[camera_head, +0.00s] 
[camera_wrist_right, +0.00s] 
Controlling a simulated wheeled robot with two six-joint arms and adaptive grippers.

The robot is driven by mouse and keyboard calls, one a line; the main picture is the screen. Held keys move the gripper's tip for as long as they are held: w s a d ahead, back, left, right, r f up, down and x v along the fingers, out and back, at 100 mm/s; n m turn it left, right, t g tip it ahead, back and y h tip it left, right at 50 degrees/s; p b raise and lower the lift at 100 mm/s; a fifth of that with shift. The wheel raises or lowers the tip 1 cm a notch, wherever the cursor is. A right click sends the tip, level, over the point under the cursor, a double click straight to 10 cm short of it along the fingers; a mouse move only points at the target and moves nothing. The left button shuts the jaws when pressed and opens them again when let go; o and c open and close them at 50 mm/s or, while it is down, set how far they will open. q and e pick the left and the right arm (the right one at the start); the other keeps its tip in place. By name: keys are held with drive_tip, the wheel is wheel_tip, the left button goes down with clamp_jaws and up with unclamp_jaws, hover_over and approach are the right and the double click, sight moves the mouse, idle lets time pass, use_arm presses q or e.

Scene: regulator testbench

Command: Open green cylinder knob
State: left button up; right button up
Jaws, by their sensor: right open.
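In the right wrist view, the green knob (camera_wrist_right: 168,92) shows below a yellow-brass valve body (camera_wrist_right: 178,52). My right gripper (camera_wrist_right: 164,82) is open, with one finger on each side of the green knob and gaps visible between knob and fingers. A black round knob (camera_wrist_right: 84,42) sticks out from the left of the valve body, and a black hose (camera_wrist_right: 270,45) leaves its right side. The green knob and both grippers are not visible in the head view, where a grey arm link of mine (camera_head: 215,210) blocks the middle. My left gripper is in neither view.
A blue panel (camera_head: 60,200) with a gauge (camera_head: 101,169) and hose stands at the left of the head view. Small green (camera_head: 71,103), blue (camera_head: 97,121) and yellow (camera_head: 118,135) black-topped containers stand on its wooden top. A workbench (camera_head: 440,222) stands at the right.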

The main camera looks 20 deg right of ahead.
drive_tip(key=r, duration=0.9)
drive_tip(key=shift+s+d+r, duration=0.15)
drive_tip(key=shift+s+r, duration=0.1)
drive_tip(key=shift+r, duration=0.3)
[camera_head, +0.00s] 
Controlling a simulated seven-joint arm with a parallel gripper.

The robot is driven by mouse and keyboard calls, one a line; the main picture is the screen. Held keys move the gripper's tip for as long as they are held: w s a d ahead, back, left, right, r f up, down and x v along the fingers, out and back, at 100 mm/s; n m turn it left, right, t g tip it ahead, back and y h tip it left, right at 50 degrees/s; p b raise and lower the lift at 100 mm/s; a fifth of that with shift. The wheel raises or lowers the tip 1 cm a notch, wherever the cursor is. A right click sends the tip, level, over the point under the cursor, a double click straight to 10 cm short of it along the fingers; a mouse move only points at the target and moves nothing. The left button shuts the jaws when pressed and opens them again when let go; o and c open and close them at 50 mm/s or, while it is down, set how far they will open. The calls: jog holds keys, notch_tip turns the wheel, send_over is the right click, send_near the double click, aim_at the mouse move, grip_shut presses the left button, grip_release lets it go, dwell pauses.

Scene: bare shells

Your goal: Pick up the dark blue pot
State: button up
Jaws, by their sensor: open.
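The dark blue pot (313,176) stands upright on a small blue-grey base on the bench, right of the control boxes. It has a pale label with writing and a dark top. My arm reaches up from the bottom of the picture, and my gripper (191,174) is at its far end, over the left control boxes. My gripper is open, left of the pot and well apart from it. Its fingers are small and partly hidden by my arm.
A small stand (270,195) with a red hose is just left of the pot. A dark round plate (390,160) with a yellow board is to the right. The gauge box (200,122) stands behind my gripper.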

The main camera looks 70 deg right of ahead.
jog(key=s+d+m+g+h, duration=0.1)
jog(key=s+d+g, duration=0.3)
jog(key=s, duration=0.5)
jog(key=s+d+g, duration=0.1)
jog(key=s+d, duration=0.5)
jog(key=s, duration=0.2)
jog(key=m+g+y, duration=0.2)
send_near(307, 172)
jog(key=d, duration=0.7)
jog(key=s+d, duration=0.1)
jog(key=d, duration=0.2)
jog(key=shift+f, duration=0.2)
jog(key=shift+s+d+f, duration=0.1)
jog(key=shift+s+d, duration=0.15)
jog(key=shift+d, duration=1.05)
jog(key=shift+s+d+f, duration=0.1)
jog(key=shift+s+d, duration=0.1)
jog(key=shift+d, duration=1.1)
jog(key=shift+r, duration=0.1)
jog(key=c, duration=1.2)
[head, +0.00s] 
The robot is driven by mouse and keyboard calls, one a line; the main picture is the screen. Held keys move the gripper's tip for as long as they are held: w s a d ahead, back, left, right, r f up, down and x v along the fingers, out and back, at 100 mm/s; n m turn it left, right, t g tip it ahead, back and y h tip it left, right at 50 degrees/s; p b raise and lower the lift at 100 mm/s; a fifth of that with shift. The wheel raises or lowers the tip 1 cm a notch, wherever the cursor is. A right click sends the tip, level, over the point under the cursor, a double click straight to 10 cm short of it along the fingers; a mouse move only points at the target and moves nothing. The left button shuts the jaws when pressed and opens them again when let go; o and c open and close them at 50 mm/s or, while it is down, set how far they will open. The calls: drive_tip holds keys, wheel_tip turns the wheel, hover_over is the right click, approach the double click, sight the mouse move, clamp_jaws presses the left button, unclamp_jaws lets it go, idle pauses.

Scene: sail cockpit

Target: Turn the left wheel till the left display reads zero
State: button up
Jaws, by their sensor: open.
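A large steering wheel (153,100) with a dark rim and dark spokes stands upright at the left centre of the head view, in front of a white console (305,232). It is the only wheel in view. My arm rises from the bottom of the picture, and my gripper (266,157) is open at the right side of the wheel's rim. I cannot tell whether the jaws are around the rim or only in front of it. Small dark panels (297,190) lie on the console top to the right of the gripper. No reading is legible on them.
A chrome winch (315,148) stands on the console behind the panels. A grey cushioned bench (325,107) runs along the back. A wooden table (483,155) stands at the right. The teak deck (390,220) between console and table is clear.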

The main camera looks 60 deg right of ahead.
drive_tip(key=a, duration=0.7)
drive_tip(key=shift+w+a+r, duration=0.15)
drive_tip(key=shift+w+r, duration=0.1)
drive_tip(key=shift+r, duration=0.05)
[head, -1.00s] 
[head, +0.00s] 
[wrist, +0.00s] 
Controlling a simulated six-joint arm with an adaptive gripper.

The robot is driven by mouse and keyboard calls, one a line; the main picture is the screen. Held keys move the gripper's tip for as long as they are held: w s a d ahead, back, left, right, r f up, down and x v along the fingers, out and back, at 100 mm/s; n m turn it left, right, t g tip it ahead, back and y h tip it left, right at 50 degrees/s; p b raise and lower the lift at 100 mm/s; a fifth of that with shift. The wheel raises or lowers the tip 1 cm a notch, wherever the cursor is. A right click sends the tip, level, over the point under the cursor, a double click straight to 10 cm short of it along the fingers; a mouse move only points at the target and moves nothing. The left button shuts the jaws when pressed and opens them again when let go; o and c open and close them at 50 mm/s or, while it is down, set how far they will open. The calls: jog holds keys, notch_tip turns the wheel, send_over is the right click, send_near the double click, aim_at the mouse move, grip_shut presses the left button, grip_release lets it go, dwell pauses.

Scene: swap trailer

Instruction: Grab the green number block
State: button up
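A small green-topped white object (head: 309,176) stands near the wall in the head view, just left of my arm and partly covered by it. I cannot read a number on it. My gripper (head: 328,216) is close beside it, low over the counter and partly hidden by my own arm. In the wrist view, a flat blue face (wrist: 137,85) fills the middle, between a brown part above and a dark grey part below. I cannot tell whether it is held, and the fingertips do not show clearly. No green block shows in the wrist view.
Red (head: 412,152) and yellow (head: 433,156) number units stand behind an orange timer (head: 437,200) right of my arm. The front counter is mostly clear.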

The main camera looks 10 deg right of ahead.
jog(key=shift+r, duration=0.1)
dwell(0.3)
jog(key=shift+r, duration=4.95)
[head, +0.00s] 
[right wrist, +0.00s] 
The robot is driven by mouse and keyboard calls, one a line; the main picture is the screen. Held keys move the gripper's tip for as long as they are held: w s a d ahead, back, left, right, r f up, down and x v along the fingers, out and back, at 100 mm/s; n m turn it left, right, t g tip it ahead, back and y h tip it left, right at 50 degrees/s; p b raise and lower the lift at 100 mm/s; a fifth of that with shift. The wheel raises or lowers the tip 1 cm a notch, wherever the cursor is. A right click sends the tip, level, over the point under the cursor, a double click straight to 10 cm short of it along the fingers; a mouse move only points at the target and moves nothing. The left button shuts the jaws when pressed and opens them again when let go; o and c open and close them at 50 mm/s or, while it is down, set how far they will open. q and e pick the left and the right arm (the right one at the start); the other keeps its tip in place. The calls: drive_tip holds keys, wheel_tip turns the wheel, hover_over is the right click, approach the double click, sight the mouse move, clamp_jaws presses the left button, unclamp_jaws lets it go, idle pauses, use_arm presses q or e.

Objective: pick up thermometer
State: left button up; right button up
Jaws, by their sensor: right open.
====
Exercise prompt:
Only the lines from the first line of the material above through the line that contains "Controlling a simulated wheeled" should be quoted, each one exactly.

Task answer:
[camera_head, +0.00s] 
[camera_wrist_right, +0.00s] 
Controlling a simulated wheeled robot with two six-joint arms and adaptive grippers.

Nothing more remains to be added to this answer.